Given request. Pull out every line of the listing below where "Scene" appears.

Provided records.
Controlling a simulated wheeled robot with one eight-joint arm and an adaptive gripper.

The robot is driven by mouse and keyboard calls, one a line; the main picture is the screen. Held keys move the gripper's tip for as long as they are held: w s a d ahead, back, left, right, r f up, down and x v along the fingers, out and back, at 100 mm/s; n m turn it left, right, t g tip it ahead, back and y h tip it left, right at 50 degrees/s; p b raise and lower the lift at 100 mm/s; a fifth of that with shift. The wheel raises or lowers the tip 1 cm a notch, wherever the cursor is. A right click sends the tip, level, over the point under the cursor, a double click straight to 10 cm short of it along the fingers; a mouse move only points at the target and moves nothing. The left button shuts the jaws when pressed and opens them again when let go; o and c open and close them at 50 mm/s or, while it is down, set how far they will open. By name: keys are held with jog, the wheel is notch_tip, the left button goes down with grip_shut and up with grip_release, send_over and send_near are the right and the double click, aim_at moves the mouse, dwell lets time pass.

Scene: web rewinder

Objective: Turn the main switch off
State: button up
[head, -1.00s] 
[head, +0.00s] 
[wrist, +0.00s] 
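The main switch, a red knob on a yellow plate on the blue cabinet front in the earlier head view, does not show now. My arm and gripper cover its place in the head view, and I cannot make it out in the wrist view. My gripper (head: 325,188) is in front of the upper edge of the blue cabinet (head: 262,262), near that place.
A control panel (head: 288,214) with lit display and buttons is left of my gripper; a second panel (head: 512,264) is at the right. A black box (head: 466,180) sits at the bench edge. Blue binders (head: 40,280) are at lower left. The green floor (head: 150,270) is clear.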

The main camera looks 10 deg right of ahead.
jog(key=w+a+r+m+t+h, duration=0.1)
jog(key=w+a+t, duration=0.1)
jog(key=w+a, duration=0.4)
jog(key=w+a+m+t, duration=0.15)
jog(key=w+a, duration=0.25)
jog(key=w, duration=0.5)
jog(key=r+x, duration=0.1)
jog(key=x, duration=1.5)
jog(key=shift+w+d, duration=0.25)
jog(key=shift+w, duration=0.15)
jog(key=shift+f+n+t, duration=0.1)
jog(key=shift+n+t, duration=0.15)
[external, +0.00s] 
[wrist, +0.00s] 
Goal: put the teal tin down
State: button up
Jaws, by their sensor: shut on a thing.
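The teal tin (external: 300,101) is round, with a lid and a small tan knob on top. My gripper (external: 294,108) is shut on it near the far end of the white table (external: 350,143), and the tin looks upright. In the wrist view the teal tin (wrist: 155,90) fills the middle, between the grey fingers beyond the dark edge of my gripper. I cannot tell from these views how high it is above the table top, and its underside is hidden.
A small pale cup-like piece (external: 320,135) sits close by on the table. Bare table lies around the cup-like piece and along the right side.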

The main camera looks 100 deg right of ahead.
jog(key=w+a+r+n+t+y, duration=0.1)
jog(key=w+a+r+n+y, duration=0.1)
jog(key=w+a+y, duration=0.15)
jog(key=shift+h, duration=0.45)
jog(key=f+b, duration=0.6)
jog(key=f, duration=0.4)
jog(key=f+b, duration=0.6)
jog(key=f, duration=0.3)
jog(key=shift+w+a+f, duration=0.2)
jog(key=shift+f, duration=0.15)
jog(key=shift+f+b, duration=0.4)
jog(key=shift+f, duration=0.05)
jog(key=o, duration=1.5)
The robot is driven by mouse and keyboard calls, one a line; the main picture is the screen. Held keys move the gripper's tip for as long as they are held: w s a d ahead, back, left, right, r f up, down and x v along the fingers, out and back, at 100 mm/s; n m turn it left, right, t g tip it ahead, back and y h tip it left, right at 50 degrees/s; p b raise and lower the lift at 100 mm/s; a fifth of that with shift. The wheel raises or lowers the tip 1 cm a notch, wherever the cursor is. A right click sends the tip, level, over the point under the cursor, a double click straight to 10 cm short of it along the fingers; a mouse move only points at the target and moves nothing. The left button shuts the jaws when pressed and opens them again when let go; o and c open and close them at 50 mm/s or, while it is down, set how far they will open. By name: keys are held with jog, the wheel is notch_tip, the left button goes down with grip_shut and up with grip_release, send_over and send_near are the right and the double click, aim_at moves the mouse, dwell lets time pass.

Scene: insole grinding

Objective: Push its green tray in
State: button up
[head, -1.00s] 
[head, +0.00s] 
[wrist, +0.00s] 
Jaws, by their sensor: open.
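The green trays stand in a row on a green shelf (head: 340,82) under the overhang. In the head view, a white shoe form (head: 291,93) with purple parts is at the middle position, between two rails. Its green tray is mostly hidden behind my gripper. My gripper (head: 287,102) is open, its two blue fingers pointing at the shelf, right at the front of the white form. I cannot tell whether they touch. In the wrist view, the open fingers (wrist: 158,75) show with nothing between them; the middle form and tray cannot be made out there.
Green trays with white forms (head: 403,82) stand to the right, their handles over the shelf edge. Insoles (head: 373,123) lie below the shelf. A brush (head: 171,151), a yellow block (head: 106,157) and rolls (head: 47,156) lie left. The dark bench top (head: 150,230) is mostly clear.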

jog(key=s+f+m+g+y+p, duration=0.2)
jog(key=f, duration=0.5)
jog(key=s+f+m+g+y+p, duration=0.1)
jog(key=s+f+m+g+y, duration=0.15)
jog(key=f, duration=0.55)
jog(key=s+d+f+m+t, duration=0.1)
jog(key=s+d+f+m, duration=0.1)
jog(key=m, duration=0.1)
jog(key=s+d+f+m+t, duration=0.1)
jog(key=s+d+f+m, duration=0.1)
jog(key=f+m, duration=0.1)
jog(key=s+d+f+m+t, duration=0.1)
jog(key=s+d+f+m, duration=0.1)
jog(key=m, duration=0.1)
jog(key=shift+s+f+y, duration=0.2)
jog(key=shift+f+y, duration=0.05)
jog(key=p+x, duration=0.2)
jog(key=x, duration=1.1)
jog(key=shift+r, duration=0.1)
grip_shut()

Task result.
Scene: web rewinder
Scene: insole grinding

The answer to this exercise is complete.